▶ YOUR OBJECTIVE
Repeat, exactly and completely, the material that follows. Omit the pictures.

•••••

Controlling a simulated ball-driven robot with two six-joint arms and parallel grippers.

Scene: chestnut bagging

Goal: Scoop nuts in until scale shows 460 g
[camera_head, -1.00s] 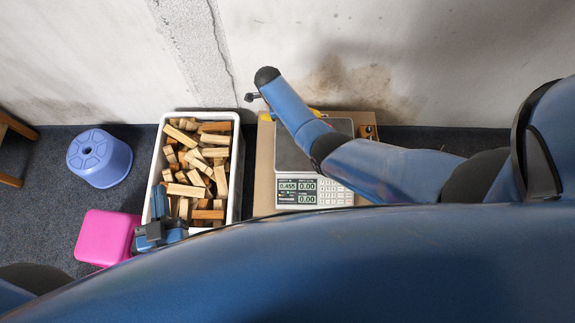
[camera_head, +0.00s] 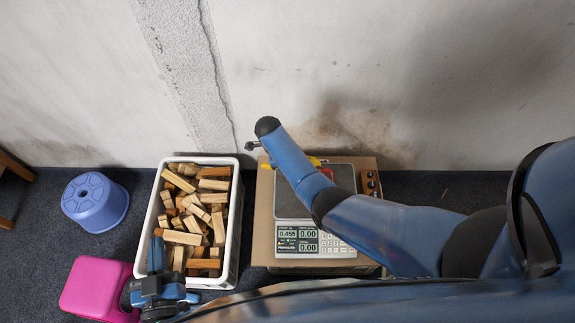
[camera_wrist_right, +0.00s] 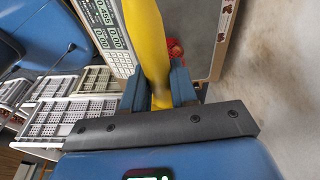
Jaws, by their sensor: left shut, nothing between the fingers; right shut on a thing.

•••••

▶ IN RESPONSE
Controlling a simulated ball-driven robot with two six-joint arms and parallel grippers.

Scene: chestnut bagging

Goal: Scoop nuts in until scale shows 460 g
[camera_head, -1.00s] 
[camera_head, +0.00s] 
[camera_wrist_right, +0.00s] 
Jaws, by their sensor: left shut, nothing between the fingers; right shut on a thing.

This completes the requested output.